As far as my research has revealed there are no such things as flat tires, snow tires, bald tires, or chains for your tires on rocketships, nor have there been any reported incidents of the windshield wiper fluid reservoir springing a leak and coming in through the air conditioning vent right into the driver’s eyes.
The space vacationer retains his customary popularity back home as there is no place to send a post card from to show where you are, and there are no pictures worth setting into a slide show since at 120,000 a second, near anything you fix your viewfinder upon will be blurred.
The space traveler does not come back bound and determined to tell one and all the best place to eat in Buenos Aires, the best place to drink tea in London, or the best place to people-watch in Rome. He does not come back with a lei around his neck, a flowery beach type shirt unbuttoned to that point just below his chest where his stomach starts globing out like a basketball, or a new way of speaking that reflects the way the common people talk in those regions where tourists ordinarily don’t go.
The space traveler, if truth be told, at some point is simply glad to return in one piece.
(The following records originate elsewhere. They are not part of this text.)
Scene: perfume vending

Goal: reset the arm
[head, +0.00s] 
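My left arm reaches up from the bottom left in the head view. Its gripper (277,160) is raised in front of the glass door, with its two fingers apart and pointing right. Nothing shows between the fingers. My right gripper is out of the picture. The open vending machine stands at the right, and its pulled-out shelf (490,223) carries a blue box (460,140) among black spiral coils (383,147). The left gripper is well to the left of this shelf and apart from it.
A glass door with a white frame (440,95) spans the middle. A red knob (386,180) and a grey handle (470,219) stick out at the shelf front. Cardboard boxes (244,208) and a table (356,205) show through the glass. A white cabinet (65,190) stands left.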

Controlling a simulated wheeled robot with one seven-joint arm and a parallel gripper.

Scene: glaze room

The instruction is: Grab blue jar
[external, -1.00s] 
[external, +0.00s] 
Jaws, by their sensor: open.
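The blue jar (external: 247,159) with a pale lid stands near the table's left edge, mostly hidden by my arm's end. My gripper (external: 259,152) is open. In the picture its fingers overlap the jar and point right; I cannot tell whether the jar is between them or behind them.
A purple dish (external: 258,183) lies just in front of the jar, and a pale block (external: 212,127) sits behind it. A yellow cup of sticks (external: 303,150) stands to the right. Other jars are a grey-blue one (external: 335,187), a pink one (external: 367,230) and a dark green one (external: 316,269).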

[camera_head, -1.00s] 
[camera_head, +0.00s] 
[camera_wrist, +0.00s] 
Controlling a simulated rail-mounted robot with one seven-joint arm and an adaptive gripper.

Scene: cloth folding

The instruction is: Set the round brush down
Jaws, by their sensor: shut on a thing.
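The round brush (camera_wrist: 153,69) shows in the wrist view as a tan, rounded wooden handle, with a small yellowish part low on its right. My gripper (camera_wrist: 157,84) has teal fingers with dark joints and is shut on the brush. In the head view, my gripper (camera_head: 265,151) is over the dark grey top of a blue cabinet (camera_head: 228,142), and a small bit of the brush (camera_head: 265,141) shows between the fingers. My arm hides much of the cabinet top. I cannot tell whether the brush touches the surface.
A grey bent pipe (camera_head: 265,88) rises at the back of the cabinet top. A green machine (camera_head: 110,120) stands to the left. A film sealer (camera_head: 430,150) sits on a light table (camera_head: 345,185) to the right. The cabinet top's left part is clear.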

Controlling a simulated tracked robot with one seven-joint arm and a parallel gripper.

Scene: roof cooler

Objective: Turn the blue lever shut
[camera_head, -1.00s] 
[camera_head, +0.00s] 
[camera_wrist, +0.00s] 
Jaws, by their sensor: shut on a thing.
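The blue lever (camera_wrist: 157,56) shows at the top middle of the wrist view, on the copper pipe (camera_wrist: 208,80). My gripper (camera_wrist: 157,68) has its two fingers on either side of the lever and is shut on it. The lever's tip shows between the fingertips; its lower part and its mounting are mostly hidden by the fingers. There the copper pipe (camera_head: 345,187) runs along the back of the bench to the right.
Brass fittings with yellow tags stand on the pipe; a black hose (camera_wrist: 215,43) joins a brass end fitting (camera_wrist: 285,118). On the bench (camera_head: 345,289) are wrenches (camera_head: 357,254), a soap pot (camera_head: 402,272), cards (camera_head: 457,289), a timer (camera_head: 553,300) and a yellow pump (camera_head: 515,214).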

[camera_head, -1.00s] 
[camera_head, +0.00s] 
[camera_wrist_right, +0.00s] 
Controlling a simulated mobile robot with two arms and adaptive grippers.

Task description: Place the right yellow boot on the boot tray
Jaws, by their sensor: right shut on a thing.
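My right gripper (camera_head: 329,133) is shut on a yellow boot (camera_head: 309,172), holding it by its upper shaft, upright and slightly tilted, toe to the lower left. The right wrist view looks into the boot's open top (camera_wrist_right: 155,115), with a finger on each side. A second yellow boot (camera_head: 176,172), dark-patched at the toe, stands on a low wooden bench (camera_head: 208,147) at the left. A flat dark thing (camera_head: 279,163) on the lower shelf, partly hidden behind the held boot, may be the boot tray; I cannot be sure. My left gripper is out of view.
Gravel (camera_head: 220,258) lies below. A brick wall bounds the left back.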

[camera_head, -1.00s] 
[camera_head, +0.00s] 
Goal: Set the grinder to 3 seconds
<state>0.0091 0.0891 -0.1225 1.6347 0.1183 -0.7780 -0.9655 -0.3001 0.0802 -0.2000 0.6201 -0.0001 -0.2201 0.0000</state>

Rounding off the attractiveness and cost-saving benefits of space travel, there are no time shares in space, nor are there real estate bulletin boards placed at every corner of every street advertising houses that are designed to contain every charm of the town and its natural setting, and which you could just afford if you had a rich aunt that you didn’t know about that for some reason has left you a bundle in her will, if additionally you stumbled upon gold nuggets once a week in your wanderings among these rustic settings, and if additionally still one of you begged on a street corner as a kind of part time job three days a week.
There’s none of that in space.
So I think it’s going to catch on, this space tourism, with a lot of winners among the range of stakeholders. I take it for granted that there’s no bars up there charging $20 for a simple gin and tonic, so that right there is a step away from the madness.